Tels étaient les motifs que pouvaient faire valoir les partisans d’Athènes.

Si donc il est vrai qu’un des États confédérés ait fait la proposition et que ç’ait été l’État insulaire de Samos[2], le plus puissant après Athènes, on ne peut expliquer le fait que de deux manières. Ou les Samiens avaient réellement une confiance absolue et virent la translation du trésor d’un œil aussi tranquille que si rien n’eût été changé dans la condition des alliés, ou, lorsqu’ils émirent cette proposition, ils agissaient par suite d’une entente préalable avec les Athéniens. La première supposition parait inadmissible.

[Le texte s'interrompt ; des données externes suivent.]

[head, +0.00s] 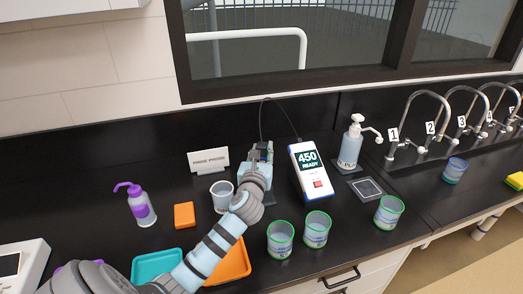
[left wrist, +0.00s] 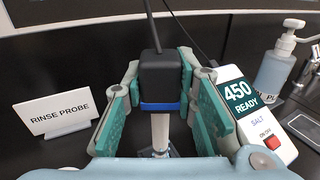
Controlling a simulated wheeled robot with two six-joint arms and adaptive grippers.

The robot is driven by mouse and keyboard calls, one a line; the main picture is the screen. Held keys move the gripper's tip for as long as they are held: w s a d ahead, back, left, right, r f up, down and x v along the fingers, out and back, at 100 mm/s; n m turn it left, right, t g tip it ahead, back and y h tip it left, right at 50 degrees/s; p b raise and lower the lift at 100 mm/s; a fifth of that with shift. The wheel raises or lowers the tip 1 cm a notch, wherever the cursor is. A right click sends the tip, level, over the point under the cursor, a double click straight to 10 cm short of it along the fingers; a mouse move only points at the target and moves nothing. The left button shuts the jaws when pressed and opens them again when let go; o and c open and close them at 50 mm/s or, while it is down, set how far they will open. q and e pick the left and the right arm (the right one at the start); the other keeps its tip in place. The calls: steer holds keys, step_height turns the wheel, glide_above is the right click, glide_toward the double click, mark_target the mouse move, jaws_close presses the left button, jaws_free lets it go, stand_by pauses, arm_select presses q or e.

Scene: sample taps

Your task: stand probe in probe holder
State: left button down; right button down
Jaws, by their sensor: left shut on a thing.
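My left gripper (head: 260,160) is shut on the probe, which shows in the left wrist view (left wrist: 160,78) as a black block with a blue band and a cable rising from its top. The probe is upright between the teal finger pads. A pale shaft (left wrist: 160,132) runs down below the blue band. A dark base, likely the probe holder (head: 267,197), shows beside and below the gripper. My gripper hides most of it, so I cannot tell whether the probe's lower end is in it. My right gripper is not in view.
The meter (head: 309,170) reading "450 READY" stands just right of the gripper. A white cup (head: 222,196) and a "RINSE PROBE" sign (head: 209,161) are to the left. Green-rimmed cups (head: 281,240) stand in front. A pump bottle (head: 350,148) and numbered taps are at the right.

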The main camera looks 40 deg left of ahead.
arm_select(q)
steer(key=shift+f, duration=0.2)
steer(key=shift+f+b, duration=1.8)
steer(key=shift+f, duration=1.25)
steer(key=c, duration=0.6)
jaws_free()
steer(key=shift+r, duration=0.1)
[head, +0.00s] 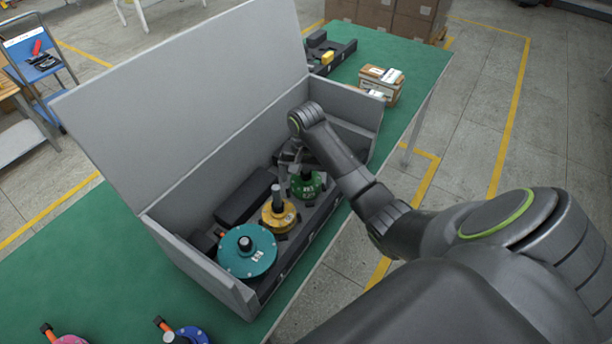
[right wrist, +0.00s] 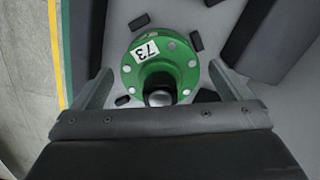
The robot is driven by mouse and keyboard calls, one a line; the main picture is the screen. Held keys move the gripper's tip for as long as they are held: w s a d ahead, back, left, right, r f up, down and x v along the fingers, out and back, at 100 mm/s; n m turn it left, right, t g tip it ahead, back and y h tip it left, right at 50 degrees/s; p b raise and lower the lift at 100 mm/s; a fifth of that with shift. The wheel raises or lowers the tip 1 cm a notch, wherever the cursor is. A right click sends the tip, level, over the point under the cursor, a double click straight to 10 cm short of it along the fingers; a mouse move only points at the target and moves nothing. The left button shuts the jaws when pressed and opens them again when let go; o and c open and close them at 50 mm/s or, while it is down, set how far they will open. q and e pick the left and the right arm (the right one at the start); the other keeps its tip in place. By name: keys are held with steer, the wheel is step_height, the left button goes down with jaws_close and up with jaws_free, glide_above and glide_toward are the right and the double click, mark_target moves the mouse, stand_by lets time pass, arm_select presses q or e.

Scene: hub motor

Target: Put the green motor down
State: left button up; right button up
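The green motor (head: 307,188) sits in the grey box, at the end of a row with the yellow motor and the teal motor. My right gripper (head: 291,160) is over the green motor. In the right wrist view the fingers of my right gripper (right wrist: 162,72) are spread on either side of the motor, with gaps between them and it. The motor's underside is hidden. My left gripper is not in view.
The grey box (head: 154,222) has a tall raised lid (head: 190,90). Inside are the yellow motor (head: 279,216), the teal motor (head: 247,262) and black blocks (head: 246,197). Pink (head: 72,340) and blue (head: 190,335) motors stand on the green table (head: 75,262). Small boxes (head: 380,86) lie beyond.

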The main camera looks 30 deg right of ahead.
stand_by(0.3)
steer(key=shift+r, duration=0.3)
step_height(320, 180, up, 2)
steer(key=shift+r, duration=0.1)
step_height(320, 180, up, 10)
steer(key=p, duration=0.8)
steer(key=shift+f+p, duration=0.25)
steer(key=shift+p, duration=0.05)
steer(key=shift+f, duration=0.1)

La jalousie était, trop éveillée, et l’affaire dont il s’agissait, aussitôt qu’elle fut en perspective, dut apparaître comme une crise décisive dans les rapports mutuels des membres de la Ligue. On est donc amené à penser que le gouvernement samien fut poussé parles hommes d’État athéniens à prendre l’initiative de la proposition. Ceux-ci ne durent pas être avares de promesses : ils pouvaient d’autant plus aisément faire briller aux yeux des Samiens des avantages de toute sorte que la translation du trésor fédéral entraînait la dissolution de l’ancien conseil fédéral, réduit depuis longtemps à un rôle effacé. Si donc on considérait comme inévitable cette double mesure, il était d’une politique sensée de se concilier, par des prévenances opportunes, le pouvoir régulateur de la confédération.

L’époque de la translation du trésor n’est pas connue avec certitude[3]. Elle est postérieure à la rupture avec Sparte ; car c’est seulement à partir de cette époque que l’on dut s’attendre à des attaques de la part dus États maritimes du Péloponnèse, et même à des alliances entre eux et la Perse ; ce fut par conséquent après 460 (Ol. LXXX, 1). Six ans plus tard, la translation du trésor fédéral était déjà un fait accompli. Car, en 454/3 (Ol. LXXXI, 3), les inventaires de la caisse et les pièces relatives an maniement des fonds sont déjà installés à Athènes : c’est de cette année que datent les premières listes des sommes prélevées sur les recettes versées au compte de la patronne d’Athènes.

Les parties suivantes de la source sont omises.